France bids final farewell to Olympics with Champs-Elysees parade

The final event of an acclaimed summer of sport saw tens of thousands of fans gather on the French capital’s most famous avenue to applaud and cheer the nation’s new sporting heroes.

Around 70,000 people gathered for the parade featuring athletes, volunteers and public sector workers, which was followed by a multi-artist concert on a spectacular stage around the Arc de Triomphe.

“Saying thanks, not just to the athletes but to everyone who made these games magic, I think it’s fabulous,” said France’s most-decorated track athlete, Marie-Jose Perec, who lit the cauldron at the start of the Games on July 26.

“It’s a beautiful way of saying goodbye because everything must come to an end and tonight it will all be over,” the visibly emotional 200m and 400m triple gold medallist told reporters as she arrived.

Around 4,000 police were called out for a final test, having won almost almost unanimous praise for the way they kept around 12 million ticket holders for the Olympics and Paralympics safe.

After months of gloom and self-doubt in the run-up to the start of the Olympics, Parisians and the country at large threw themselves into the spirit of the Games once the sport began.

They embraced new champions such as triple gold medal-winning swimmer Leon Marchand while finding fresh reasons to celebrate veterans such as judoka Teddy Riner who won his fourth Olympic title.

“Thank you, thank you, it’s been incredible!” Riner shouted to the cheering crowd.

He, Marchand and Rugby Sevens star Antoine Dupont were among more than 100 French medal winners who were awarded the Legion d’Honneur, France’s highest civilian award, in a ceremony at the foot of the Arc de Triomphe led by French President Emmanuel Macron.

The French team finished the Olympics with a record medals haul of 64, including 16 golds, securing fifth place on the international table.

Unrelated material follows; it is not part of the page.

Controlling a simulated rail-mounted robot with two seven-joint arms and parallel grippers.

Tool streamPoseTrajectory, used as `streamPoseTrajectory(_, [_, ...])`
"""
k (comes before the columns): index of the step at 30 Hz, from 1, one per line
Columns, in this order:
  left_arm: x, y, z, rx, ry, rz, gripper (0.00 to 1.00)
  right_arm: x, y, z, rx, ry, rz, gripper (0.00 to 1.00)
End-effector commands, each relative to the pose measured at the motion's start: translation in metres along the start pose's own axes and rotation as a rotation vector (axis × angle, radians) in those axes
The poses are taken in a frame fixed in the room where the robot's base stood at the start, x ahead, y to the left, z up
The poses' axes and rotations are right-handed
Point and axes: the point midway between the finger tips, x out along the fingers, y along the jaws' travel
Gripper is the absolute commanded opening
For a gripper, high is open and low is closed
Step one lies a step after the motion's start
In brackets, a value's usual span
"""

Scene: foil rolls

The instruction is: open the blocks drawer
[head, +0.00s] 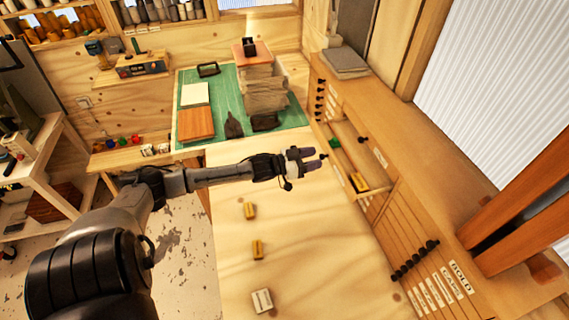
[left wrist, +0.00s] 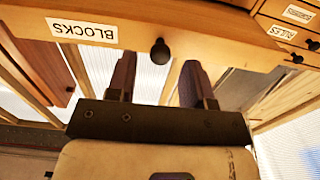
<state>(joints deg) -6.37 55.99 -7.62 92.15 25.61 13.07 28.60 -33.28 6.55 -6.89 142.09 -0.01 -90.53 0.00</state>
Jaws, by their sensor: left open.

The Paralympic Games from August 28-September 8 were hailed as “the most spectacular ever” by the head of the International Paralympic Committee, Andrew Parsons.

Escapism

Analysts say the Games served as a form of escapism for many French people worried about the direction of the country as well as generating a rare form of national union and pride.

“Everything worked, everything functioned and French people rediscovered the virtues of national cohesion,” the head of the French Olympic Committee, David Lappartient, told reporters.

Macron is seeking to take advantage of this more positive mood, having faced widespread criticism for his decision to call snap parliamentary elections in June which blindsided Paris 2024 organisers.

The vote resulted in a hung parliament and historic gains for the far-right National Rally party.

Instead of making a speech, he recorded a poetic voiceover over images of the Olympics and Paralympics, saying it was “a summer that had already become part of French sporting legend.”

The 46-year-old was the main instigator of Saturday’s event, which was not originally part of the Olympic or Paralympic programme.

The centrist has also announced his intention to create an Olympics-inspired “national day of sport” every year on September 14.

“We need to spend time together at a day of sport, which would take place in the street, schools, in dedicated sports centres,” he told the Parisien.

Saturday night’s concert featured singer Chris, formerly of Christine & the Queens, who performed at the Paralympics opening ceremony, as well as blind Malian duo Amadou & Mariam among others.